5 Things To Know About Low-Voltage Outdoor Lighting

Though you may not know it, low-voltage lighting has become a popular mainstay in landscape lighting. While your first thought may be that “low voltage” means that the lights must be weaker, that’s not necessarily the case. We’re experts who provide outdoor lighting in Nashville and the surrounding areas, so allow us to show you why these lights have become the most common in both residential and commercial applications. Here are five things to know about low-voltage outdoor lighting.

Energy Efficiency

Low-voltage lights, such as LEDs, are far more energy efficient than traditional incandescent bulbs.

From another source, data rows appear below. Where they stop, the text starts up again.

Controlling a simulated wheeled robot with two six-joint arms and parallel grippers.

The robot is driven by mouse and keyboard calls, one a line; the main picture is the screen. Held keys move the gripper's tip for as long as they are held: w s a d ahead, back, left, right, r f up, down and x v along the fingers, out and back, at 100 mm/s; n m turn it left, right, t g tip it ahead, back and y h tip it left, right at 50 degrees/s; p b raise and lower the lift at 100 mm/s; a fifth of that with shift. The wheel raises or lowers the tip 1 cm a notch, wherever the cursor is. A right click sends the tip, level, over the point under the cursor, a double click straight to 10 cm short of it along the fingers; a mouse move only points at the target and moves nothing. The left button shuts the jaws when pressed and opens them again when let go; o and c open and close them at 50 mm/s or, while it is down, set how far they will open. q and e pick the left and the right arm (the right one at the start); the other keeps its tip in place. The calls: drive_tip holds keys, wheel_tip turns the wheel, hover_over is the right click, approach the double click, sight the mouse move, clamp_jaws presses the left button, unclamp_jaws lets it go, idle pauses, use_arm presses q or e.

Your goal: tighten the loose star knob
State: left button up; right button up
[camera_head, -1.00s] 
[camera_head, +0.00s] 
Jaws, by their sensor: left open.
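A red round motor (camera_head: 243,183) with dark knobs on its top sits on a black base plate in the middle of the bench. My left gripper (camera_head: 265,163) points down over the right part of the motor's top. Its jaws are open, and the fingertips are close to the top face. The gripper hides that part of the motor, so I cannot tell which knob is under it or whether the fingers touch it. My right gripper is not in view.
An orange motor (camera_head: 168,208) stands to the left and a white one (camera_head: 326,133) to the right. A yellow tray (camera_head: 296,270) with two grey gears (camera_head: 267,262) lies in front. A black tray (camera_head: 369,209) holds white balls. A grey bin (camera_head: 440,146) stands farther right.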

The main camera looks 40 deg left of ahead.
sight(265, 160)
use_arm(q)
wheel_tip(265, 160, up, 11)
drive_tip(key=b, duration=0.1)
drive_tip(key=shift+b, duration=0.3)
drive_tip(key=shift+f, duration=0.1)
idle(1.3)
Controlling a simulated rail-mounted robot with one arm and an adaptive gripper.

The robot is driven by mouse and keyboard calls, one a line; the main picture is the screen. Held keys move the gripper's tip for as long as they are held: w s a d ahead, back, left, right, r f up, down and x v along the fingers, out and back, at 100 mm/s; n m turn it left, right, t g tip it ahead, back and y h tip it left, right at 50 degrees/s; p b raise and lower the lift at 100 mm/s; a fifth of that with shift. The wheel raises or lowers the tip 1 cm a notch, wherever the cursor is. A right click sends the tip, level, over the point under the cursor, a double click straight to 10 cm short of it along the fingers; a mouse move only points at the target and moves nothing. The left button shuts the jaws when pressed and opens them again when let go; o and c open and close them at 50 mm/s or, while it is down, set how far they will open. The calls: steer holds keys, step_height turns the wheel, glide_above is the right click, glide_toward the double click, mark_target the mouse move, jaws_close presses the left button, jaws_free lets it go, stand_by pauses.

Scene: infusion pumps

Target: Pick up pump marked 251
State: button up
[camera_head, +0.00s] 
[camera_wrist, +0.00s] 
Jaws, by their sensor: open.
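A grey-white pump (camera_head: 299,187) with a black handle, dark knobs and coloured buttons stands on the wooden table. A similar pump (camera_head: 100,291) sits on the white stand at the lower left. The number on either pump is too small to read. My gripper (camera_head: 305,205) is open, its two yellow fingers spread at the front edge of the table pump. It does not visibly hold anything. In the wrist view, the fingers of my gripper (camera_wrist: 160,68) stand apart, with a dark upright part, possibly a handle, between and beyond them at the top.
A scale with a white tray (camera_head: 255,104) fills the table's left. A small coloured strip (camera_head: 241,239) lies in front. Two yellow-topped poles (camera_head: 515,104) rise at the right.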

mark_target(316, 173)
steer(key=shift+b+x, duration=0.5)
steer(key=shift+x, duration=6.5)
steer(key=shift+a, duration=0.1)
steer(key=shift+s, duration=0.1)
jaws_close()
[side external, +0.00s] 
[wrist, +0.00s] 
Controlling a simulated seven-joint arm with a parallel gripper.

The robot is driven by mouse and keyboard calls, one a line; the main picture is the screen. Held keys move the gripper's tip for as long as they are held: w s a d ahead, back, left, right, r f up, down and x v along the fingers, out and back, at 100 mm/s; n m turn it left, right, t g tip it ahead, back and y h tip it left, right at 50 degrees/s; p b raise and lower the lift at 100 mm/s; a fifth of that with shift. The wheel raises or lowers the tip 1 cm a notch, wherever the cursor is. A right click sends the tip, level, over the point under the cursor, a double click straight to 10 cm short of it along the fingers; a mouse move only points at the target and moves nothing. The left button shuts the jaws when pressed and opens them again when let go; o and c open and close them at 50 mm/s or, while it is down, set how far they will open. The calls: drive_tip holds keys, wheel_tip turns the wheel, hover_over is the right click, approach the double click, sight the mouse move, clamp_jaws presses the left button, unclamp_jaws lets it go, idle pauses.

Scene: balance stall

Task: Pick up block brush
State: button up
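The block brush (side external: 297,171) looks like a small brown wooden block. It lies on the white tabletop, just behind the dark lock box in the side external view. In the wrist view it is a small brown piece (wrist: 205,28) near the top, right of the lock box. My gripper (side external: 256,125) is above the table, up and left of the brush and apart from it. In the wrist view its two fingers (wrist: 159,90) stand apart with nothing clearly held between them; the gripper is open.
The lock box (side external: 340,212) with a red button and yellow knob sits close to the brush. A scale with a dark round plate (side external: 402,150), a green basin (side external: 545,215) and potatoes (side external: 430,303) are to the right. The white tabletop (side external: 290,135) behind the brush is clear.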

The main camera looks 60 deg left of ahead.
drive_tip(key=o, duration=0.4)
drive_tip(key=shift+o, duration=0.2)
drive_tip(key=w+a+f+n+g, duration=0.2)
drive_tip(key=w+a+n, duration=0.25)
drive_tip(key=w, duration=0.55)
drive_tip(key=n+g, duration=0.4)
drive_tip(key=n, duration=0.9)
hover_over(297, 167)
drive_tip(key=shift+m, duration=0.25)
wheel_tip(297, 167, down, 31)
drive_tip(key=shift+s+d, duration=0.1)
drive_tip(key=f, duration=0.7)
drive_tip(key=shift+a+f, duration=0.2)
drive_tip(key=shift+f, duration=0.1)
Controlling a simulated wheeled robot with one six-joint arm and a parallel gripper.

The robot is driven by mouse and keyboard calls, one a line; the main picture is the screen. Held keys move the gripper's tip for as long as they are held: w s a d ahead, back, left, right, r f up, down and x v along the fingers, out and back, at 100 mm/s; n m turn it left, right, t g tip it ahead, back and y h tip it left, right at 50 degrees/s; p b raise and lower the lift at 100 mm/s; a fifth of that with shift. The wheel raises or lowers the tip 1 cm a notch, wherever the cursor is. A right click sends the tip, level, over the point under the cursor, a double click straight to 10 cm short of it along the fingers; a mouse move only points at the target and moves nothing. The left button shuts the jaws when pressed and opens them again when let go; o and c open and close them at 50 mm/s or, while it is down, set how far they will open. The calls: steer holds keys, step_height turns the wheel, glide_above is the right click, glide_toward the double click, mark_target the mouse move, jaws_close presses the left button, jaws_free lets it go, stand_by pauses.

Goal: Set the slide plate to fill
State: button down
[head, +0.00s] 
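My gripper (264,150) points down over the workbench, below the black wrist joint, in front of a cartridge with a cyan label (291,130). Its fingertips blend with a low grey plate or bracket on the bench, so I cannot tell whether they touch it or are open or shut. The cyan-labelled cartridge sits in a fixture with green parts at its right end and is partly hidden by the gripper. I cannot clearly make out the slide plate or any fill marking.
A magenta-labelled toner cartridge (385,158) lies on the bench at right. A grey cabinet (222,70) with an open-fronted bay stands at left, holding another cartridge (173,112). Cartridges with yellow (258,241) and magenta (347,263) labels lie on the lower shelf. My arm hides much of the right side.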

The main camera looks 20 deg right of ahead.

This makes them greener options that’ll shrink your home’s carbon footprint. Furthermore, don’t let the terminology make you think that the lights are somehow weaker. LED bulbs provide a higher quality output of light while only using 20 percent of the energy that incandescent bulbs consume. All-around, low-voltage bulbs are unbeatable in their efficiency.

Cost Savings

A big thing to know about low-voltage outdoor lighting is that it’s effective for saving you money. Because these lights are much more energy efficient, you’ll find that your electricity bill is much smaller. This turns your initial purchase of landscape lighting into a minor investment that pays off over time.

Longer Lifespans

Low-voltage bulbs have a much longer lifespan than incandescent or halogen bulbs because they don’t burn as hot. This means you don’t have to worry about replacing bulbs nearly as often. You save time and money as a result and ensure that your property always looks its best.

Lower Heat Generation

Traditional bulbs face the risk of overheating or burning if you leave them on for prolonged periods. But with low-voltage lights, you can easily keep your property illuminated all night without worrying that any of your lights will malfunction or burn out. This also makes them much less of a fire hazard.

Higher Safety Standards

Lastly, low-voltage bulbs are simply safer to handle, install, and use. By using fewer volts, they diminish the risk of electrocution whenever you handle them. The bulbs can also handle snow and rain better without becoming electrical hazards. Furthermore, as stated, the lack of heat from these bulbs means they’re not fire hazards if flammable materials get near them.